__AIM__.
Quote verbatim everything from the line containing "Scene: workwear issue" down to the line containing "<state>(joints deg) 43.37", with both of those lines included and no others.

__DATA SECTION__.
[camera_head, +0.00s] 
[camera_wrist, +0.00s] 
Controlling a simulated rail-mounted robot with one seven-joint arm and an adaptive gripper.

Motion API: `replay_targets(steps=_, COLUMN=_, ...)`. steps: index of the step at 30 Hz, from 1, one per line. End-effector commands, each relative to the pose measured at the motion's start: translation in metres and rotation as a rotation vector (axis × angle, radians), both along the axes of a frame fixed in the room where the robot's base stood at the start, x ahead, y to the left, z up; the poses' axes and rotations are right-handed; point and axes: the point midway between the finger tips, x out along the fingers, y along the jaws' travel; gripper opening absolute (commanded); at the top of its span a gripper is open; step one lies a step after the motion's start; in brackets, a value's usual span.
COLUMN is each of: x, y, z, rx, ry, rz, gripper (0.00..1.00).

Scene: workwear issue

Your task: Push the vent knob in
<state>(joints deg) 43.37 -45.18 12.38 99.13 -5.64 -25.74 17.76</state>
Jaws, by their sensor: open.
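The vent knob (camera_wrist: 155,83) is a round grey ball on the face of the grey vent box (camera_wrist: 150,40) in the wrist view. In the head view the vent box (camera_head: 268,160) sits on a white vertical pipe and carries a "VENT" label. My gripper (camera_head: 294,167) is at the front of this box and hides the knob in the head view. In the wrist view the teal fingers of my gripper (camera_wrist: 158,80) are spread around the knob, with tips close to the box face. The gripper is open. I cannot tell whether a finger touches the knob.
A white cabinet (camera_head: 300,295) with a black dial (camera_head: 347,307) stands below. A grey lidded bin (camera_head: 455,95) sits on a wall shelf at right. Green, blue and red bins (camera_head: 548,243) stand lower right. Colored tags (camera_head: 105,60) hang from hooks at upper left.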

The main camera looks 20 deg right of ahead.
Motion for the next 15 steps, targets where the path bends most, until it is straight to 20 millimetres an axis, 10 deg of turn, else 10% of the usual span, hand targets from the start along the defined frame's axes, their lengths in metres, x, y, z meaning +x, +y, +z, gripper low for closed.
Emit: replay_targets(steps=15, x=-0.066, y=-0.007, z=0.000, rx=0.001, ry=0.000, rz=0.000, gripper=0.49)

__EXERCISE RESPONSE__.
Scene: workwear issue

Your task: Push the vent knob in
<state>(joints deg) 43.37 -45.18 12.38 99.13 -5.64 -25.74 17.76</state>

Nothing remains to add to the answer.